# Listed records:
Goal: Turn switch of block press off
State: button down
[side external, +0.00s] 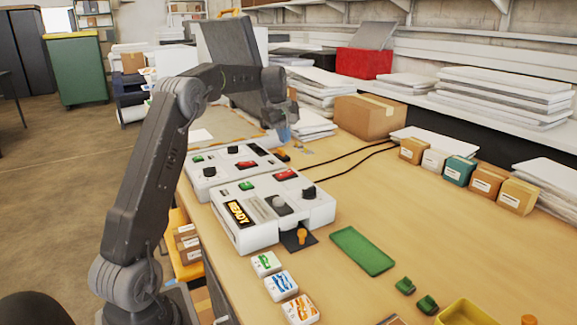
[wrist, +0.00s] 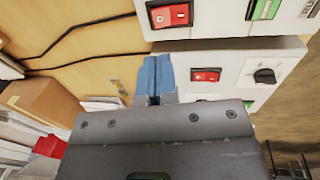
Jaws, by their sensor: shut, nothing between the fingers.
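Two white control boxes stand on the bench; I cannot tell which one is the block press. The near box (side external: 262,235) has a READY display, a red rocker switch (side external: 285,175), a green switch and knobs. The far box (side external: 207,184) has a red switch (side external: 245,165), a green switch and a black knob (side external: 233,149). In the wrist view, one red switch (wrist: 206,75) lies right of my fingers and another (wrist: 170,15) above them. My gripper (side external: 284,134) has blue fingertips, shut and empty, above the bench by the far box. They also show in the wrist view (wrist: 153,78).
Black cables (side external: 345,160) run across the bench behind the boxes. A cardboard box (side external: 368,117) and stacks of white sheets stand at the back. Small cartons line the right side. A green tray (side external: 361,251) lies right of the near box. Open bench lies between.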

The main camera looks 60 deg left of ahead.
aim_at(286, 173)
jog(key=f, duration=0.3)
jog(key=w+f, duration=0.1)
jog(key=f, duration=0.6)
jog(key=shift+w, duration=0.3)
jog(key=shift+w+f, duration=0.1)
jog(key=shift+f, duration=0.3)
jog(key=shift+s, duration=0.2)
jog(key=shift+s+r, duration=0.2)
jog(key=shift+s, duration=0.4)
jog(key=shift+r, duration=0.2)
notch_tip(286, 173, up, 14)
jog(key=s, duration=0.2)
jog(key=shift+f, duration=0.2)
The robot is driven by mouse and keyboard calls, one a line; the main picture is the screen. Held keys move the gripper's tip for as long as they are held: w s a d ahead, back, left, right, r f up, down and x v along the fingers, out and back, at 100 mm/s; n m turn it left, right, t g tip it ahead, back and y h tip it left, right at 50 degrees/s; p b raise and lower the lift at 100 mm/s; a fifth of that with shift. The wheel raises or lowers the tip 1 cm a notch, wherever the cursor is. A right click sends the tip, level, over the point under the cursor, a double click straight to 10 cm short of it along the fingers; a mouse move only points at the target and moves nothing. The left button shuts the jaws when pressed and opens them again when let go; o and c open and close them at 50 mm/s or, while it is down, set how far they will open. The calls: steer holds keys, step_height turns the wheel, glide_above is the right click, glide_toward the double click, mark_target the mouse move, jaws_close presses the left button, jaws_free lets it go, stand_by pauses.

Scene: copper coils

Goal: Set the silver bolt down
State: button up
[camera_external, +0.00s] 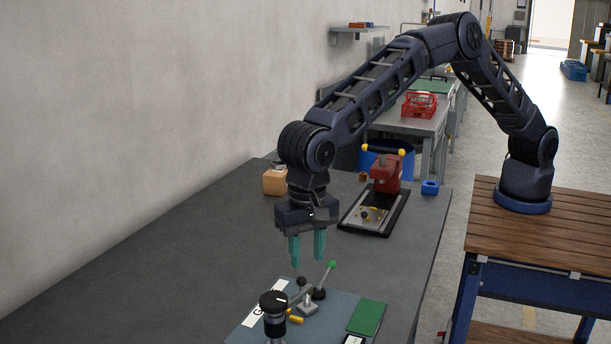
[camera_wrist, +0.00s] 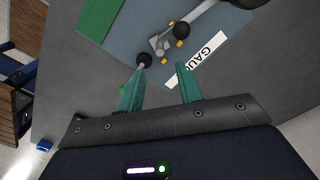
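My gripper (camera_external: 307,256) is above the grey table, behind and above the blue-grey mat (camera_external: 250,333). Its two teal fingers point down and stand apart, with no object visible between them. The wrist view also shows the gripper (camera_wrist: 163,72) open, with only mat and tabletop in the gap. I cannot pick out a silver bolt for sure in either view. A small grey metal fixture (camera_external: 308,307) sits on the mat, beside a lever with a green knob (camera_external: 331,265). Grey metal parts (camera_wrist: 160,45) also show ahead of the fingers in the wrist view.
A black-topped post (camera_external: 274,300) rises at the mat's front. A green pad (camera_external: 366,317) lies on the mat's right. Behind my gripper are a red press (camera_external: 386,174) on a black tray, an orange block (camera_external: 275,182) and a blue block (camera_external: 430,187). The table's left is clear.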

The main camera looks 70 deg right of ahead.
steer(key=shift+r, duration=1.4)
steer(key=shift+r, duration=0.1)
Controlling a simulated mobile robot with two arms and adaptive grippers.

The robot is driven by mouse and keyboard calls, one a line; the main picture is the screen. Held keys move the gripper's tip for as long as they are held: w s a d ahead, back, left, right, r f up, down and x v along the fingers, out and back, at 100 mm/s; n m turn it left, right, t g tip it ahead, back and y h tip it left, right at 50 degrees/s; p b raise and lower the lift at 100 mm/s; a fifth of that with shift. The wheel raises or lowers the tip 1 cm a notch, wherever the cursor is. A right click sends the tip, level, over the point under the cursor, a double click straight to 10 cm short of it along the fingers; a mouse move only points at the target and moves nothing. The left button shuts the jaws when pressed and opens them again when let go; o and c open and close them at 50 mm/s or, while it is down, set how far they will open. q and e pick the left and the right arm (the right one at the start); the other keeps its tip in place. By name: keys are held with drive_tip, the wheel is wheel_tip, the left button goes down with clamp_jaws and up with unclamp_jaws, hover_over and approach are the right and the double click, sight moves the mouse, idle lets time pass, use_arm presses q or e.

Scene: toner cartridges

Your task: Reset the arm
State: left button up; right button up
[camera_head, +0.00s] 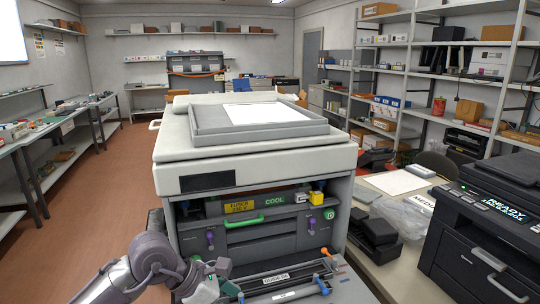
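My left arm comes in from the lower left, and its gripper (222,268) is low in front of the large copier (330,154), close to the left end of the open front tray. The fingers are small and partly hidden, so I cannot tell whether they are open, shut or touching anything. Green parts (230,288) show beside it. A dark unit with a white label (276,278) lies across the open front, with orange and blue levers at its right end. My right gripper is not in view.
The copier's open bay has a green handle (245,221) and purple levers. A black printer (488,235) and a black device (375,234) stand on the table at right. Shelves line the right wall, benches (22,145) the left. Red-brown floor (115,190) is free at left.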

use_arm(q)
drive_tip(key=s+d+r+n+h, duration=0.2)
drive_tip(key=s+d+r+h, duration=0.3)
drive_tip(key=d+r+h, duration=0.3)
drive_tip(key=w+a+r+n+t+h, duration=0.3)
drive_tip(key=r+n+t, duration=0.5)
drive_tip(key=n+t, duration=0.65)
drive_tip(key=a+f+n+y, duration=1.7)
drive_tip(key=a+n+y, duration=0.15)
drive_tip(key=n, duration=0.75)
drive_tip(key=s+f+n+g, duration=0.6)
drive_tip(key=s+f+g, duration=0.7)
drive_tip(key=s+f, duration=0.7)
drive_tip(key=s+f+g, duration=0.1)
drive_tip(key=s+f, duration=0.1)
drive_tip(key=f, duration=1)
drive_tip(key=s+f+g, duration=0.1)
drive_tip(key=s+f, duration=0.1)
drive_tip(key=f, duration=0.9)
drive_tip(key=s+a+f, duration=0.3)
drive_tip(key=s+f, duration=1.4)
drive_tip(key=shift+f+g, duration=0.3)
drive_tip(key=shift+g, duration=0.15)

# Exercise description:
Exactly reproduce the stretch that starts at the line containing "State: button up" and ends at the line containing "Controlling a simulated", both ends included; leave any pictures out.

# Answer to this problem:
State: button up
[camera_external, +0.00s] 
[camera_wrist, +0.00s] 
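My gripper (camera_external: 307,256) is above the grey table, behind and above the blue-grey mat (camera_external: 250,333). Its two teal fingers point down and stand apart, with no object visible between them. The wrist view also shows the gripper (camera_wrist: 163,72) open, with only mat and tabletop in the gap. I cannot pick out a silver bolt for sure in either view. A small grey metal fixture (camera_external: 308,307) sits on the mat, beside a lever with a green knob (camera_external: 331,265). Grey metal parts (camera_wrist: 160,45) also show ahead of the fingers in the wrist view.
A black-topped post (camera_external: 274,300) rises at the mat's front. A green pad (camera_external: 366,317) lies on the mat's right. Behind my gripper are a red press (camera_external: 386,174) on a black tray, an orange block (camera_external: 275,182) and a blue block (camera_external: 430,187). The table's left is clear.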

The main camera looks 70 deg right of ahead.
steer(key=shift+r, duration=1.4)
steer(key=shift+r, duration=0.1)
Controlling a simulated mobile robot with two arms and adaptive grippers.

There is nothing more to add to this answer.